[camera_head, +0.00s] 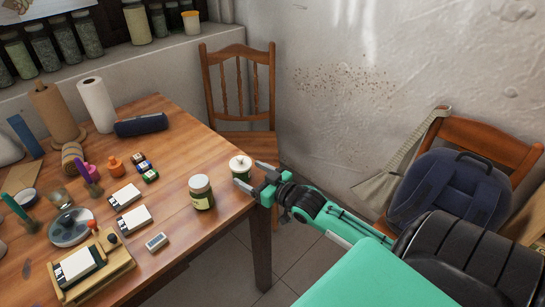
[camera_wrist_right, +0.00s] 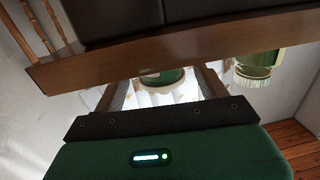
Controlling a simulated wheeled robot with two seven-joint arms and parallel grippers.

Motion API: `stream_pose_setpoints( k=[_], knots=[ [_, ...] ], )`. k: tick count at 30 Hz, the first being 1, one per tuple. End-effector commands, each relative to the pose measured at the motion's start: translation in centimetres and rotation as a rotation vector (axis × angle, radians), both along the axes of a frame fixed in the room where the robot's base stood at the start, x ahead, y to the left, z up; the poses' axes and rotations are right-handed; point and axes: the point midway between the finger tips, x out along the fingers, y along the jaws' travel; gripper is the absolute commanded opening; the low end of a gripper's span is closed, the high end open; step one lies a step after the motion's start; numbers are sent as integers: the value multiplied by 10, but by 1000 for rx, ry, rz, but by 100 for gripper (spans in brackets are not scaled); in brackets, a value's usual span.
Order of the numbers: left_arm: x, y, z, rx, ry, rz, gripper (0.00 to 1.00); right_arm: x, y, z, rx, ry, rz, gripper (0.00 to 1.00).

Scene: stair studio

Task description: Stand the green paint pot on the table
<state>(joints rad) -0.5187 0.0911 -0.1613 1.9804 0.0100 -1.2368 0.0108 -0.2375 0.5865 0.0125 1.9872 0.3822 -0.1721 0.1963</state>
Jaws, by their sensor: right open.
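The green paint pot (camera_head: 240,174) has a white lid with a small knob. In the head view it is upright at the table's near right corner (camera_head: 224,218), close to the edge. My right gripper (camera_head: 249,175) is open, its fingers reaching in around the pot from the right. In the right wrist view the pot (camera_wrist_right: 163,78) shows between the two fingers (camera_wrist_right: 160,90), partly hidden behind a brown band. I cannot tell whether a finger touches it. My left gripper is not in view.
A glass jar with a pale lid (camera_head: 201,192) stands just left of the pot. White cards (camera_head: 133,219), small bottles, a wooden tray (camera_head: 110,267) and a dark blue roll (camera_head: 141,124) lie on the table. A wooden chair (camera_head: 240,95) stands behind the corner.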

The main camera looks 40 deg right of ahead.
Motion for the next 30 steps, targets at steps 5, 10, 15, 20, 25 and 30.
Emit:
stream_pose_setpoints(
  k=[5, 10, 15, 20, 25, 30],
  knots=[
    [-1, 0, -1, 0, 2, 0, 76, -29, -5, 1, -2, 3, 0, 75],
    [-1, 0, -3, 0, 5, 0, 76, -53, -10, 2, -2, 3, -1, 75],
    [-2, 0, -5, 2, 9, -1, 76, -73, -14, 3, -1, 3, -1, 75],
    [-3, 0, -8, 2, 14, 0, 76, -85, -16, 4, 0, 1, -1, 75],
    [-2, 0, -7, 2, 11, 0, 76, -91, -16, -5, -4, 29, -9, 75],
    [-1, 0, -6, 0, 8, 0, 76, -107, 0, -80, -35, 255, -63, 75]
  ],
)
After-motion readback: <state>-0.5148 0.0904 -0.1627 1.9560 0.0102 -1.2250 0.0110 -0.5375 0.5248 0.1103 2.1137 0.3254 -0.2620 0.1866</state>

* [Task to carry out]
Give back, exactly as written, each line from the one that contains "Order of the" through the one that contains "<state>(joints rad) -0.5187".

* [Result for this exercise]
Order of the numbers: left_arm: x, y, z, rx, ry, rz, gripper (0.00 to 1.00); right_arm: x, y, z, rx, ry, rz, gripper (0.00 to 1.00).

Scene: stair studio

Task description: Stand the green paint pot on the table
<state>(joints rad) -0.5187 0.0911 -0.1613 1.9804 0.0100 -1.2368 0.0108 -0.2375 0.5865 0.0125 1.9872 0.3822 -0.1721 0.1963</state>

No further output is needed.